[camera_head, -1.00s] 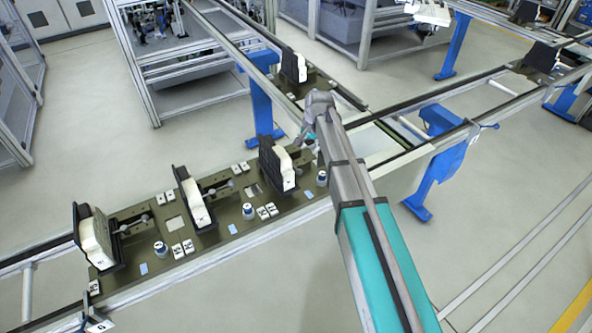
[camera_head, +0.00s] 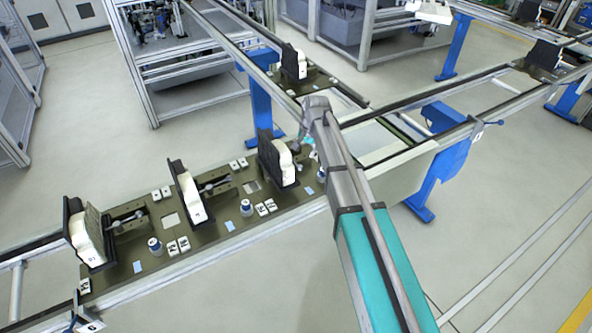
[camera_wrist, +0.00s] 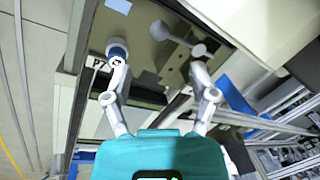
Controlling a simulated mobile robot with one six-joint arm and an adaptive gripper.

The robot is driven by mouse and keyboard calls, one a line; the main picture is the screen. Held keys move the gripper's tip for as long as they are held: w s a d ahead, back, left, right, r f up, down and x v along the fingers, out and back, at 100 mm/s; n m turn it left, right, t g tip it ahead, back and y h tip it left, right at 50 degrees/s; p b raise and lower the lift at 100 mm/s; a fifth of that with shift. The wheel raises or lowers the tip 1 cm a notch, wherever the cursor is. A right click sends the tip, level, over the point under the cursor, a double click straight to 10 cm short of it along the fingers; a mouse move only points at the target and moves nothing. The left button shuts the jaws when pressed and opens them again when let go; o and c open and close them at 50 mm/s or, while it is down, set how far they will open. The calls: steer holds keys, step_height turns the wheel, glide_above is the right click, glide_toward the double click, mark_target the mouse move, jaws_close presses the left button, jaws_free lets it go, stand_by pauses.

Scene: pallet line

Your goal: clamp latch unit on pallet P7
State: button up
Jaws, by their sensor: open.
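The olive pallet (camera_head: 150,260) lies on the line in the head view. The wrist view shows its P7 label (camera_wrist: 98,64) at the left. The latch unit (camera_wrist: 180,60) there has an olive upright bracket and a grey lever with a round knob (camera_wrist: 160,31). My gripper (camera_wrist: 158,82) is open and empty, its fingers apart. Its left fingertip is by a blue-and-white round stud (camera_wrist: 117,50), its right one near the lever. I cannot tell whether either touches. In the head view my gripper (camera_head: 304,146) is at the pallet's right end, partly hidden by my arm.
Several black-and-white upright holders stand on the pallet, the closest (camera_head: 277,160) just left of my gripper. Another pallet with a holder (camera_head: 292,63) is on the branch behind. Rails and blue posts (camera_head: 440,165) are at the right. The floor in front is open.

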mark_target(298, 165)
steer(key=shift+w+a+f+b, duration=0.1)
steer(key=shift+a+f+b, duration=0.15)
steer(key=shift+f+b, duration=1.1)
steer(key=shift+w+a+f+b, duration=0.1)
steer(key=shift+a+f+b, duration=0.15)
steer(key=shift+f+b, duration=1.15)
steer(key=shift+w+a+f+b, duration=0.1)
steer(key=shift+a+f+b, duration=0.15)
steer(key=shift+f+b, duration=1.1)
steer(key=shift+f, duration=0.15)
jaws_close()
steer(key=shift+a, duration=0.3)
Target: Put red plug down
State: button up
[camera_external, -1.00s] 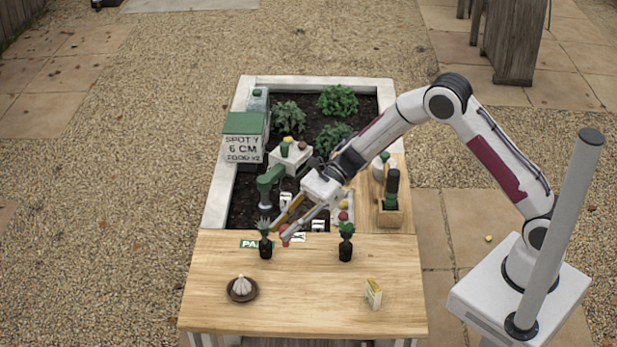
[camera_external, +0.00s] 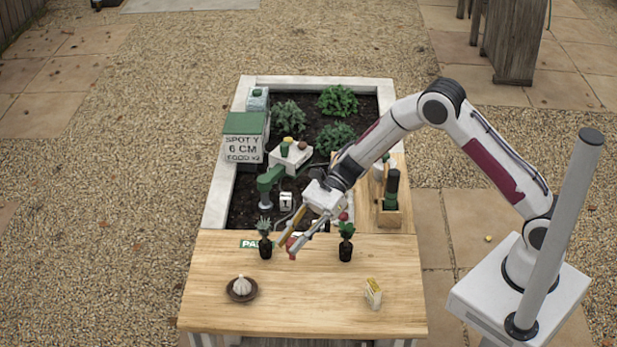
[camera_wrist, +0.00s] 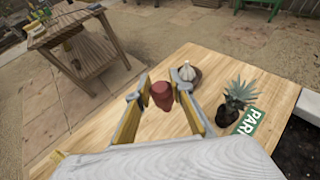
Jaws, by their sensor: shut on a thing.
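My gripper (camera_external: 287,247) is over the back part of the wooden table, between two small potted plants. It is shut on the red plug (camera_wrist: 162,95), which sits between its two fingers in the wrist view. The red plug also shows at the fingertips in the external view (camera_external: 292,246). Whether the plug touches the table cannot be told.
A spiky plant (camera_external: 265,240) stands just left of my gripper and a leafy plant (camera_external: 346,243) to the right. A brown dish (camera_external: 253,294) with garlic and a small yellow-white packet (camera_external: 373,293) lie nearer the front. The table's middle is clear. A planted bed lies behind.

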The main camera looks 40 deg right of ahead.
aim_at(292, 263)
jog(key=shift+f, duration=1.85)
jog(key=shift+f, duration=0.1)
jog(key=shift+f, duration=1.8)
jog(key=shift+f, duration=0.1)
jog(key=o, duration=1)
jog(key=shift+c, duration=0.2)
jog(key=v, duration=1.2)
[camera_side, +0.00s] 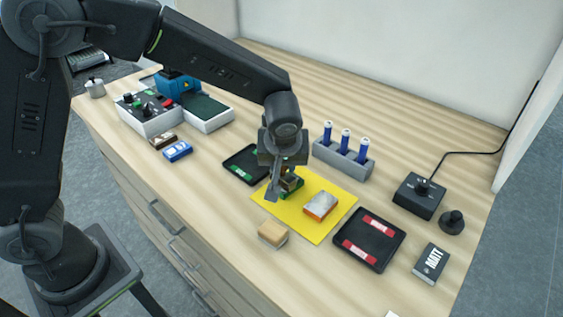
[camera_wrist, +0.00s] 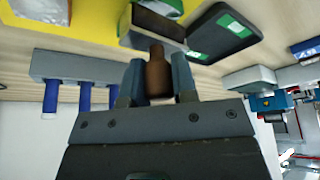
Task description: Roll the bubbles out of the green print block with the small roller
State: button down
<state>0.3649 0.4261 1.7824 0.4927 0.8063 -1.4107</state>
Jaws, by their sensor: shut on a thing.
************
## [Task description]
Reproduce the material in full, word for word, and omit the pictures.

## [Solution below]
[camera_head, -1.00s] 
[camera_head, +0.00s] 
[camera_wrist, +0.00s] 
Controlling a simulated mobile robot with one six-joint arm and an adaptive gripper.

The robot is driven by mouse and keyboard calls, one a line; the main picture is the screen. Held keys move the gripper's tip for as long as they are held: w s a d ahead, back, left, right, r f up, down and x v along the fingers, out and back, at 100 mm/s; n m turn it left, right, t g tip it ahead, back and y h tip it left, right at 50 degrees/s; p b raise and lower the lift at 100 mm/s; a fifth of that with shift. The wheel raises or lowers the tip 1 cm a notch, wherever the cursor is. A right click sends the tip, level, over the point under the cursor, a double click straight to 10 cm short of it along the fingers; a mouse move only points at the target and moves nothing. The left button shuts the jaws when pressed and opens them again when let go; o and c open and close them at 50 mm/s or, while it is down, set how far they will open. The calls: steer holds keys, step_height turns the wheel, glide_above is the right click, glide_toward the double click, mark_target the mouse move, jaws_close presses the left button, jaws_free lets it go, stand_by pauses.

Scene: pallet line

Your goal: clamp latch unit on pallet P7
State: button up
Jaws, by their sensor: open.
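The olive pallet (camera_head: 150,260) lies on the line in the head view. The wrist view shows its P7 label (camera_wrist: 98,64) at the left. The latch unit (camera_wrist: 180,60) there has an olive upright bracket and a grey lever with a round knob (camera_wrist: 160,31). My gripper (camera_wrist: 158,82) is open and empty, its fingers apart. Its left fingertip is by a blue-and-white round stud (camera_wrist: 117,50), its right one near the lever. I cannot tell whether either touches. In the head view my gripper (camera_head: 304,146) is at the pallet's right end, partly hidden by my arm.
Several black-and-white upright holders stand on the pallet, the closest (camera_head: 277,160) just left of my gripper. Another pallet with a holder (camera_head: 292,63) is on the branch behind. Rails and blue posts (camera_head: 440,165) are at the right. The floor in front is open.

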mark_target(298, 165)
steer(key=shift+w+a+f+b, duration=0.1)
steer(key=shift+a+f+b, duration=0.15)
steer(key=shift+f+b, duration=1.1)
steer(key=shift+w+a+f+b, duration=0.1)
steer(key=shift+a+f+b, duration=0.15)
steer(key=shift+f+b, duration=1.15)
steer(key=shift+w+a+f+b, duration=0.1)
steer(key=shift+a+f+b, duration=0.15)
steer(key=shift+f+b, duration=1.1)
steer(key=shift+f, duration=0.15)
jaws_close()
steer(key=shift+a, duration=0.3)
Target: Put red plug down
State: button up
[camera_external, -1.00s] 
[camera_external, +0.00s] 
[camera_wrist, +0.00s] 
Jaws, by their sensor: shut on a thing.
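My gripper (camera_external: 287,247) is over the back part of the wooden table, between two small potted plants. It is shut on the red plug (camera_wrist: 162,95), which sits between its two fingers in the wrist view. The red plug also shows at the fingertips in the external view (camera_external: 292,246). Whether the plug touches the table cannot be told.
A spiky plant (camera_external: 265,240) stands just left of my gripper and a leafy plant (camera_external: 346,243) to the right. A brown dish (camera_external: 253,294) with garlic and a small yellow-white packet (camera_external: 373,293) lie nearer the front. The table's middle is clear. A planted bed lies behind.

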The main camera looks 40 deg right of ahead.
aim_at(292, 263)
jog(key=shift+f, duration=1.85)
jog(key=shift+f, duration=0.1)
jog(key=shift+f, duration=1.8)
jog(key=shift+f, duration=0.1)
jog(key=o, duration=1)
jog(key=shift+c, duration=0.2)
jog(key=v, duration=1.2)
[camera_side, +0.00s] 
[camera_wrist, +0.00s] 
Task description: Roll the bubbles out of the green print block with the small roller
State: button down
<state>0.3649 0.4261 1.7824 0.4927 0.8063 -1.4107</state>
Jaws, by their sensor: shut on a thing.

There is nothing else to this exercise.